Obwohl es grundsätzlich auch möglich ist, die begrenzte Verdienstdauer eines Profisportlers als negativen Faktor zu betrachten, bietet die vorherige berufliche Laufbahn des Klägers (als Fußballprofi) dennoch Anschlussmöglichkeiten in anderen Tätigkeiten, so das Gericht.
Die aktuelle Position als Torwarttrainer habe zwar den Vorteil, potenziell langfristig ausgeübt werden zu können und könnte Entwicklungsmöglichkeiten bieten. Allerdings seien in dem zu entscheidenden Fall keine konkreten Perspektiven oder Entwicklungen bekannt, die seine Lebensstellung erheblich verbessern würden. Zudem sei die neue Position auch mit Risiken behaftet, da sie auf einem befristeten Vertrag basiert und vom Erfolg des Klägers abhängt.
Insgesamt habe der neue Beruf zwar Vorteile im Vergleich zur Karriere als Profifußballer, diese rechtfertigen jedoch nicht die erhebliche Gehaltseinbuße von über 75 %.
Durchbrechung des sog. Stichtagsprinzips?
Für diejenigen, die noch tiefer eintauchen wollen, noch der folgende Zusatz: Auch mit dem nachfolgenden Argument – mit der Durchbrechung des sog. Stichtagsprinzips- konnte die beklagte Versicherung nicht durchdringen:
Zitat:
...
„77 (aa) Die aktuell ausgeübte Tätigkeit des Versicherten ist nach den allgemeinen Grundsätzen auch im Rahmen einer nachträglichen Verweisung im Rahmen eines Überprüfungsverfahrens derjenigen Tätigkeit gegenüberzustellen, die durch ihn vor Eintritt der Berufsunfähigkeit „in gesunden Tagen“ zuletzt ausgeübt wurde (sog. „Stichtagsprinzip“,st. Rspr. siehe nur BGH, Urteil vom 21.04.2010 – IV ZR 8/08, juris Rn. 11; BGH, Urteil vom 07.12.2016 – IV ZR 434/15, juris Rn. 16).

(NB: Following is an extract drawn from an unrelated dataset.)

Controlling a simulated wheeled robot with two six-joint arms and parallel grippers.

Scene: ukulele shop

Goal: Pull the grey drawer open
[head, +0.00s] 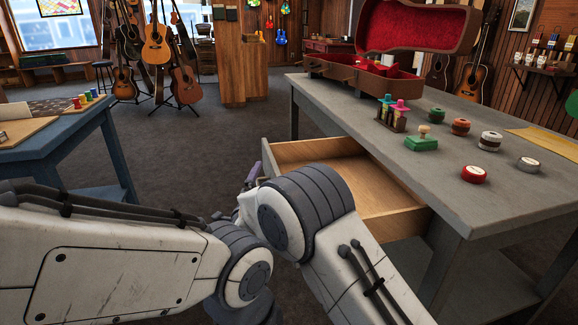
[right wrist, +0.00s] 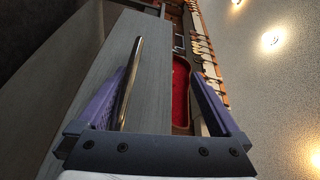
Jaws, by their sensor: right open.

78 Soweit in der Literatur vertreten wird, dass bei Profisportlern, ab dem Zeitpunkt, zu dem ihre aktive Karriere voraussichtlich ohnehin beendet gewesen wäre, zumindest hinsichtlich des Einkommens nicht auf das zum Stichtag erzielte Einkommen, sondern auf das (voraussichtliche) oder durchschnittliche „Nach-Karriere-Einkommen“ abzustellen sei, liefe dies auf eine Durchbrechung des Stichtagsprinzips hinaus (ausdrücklich dafür Baumann in: Bruck/Möller, VVG, 9. Aufl. 2019, § 2 BUV Rn. 177; i.E. wohl auch Rogler, in: Ernst/Rogler, Berufsunfähigkeitsversicherung, 2. Aufl. 2024, § 2 BUV Rn. 519; ders., in Veith/Gräfe/Lange/Rogler, Der Versicherungsprozess, 5. Aufl. 2023, Rn. 221). Für eine derartige Ausnahme, die die Berufsunfähigkeitsversicherung insoweit einer Schadensversicherung annähern würde, lässt sich indes weder eine gesetzliche noch eine vertragliche Grundlage finden.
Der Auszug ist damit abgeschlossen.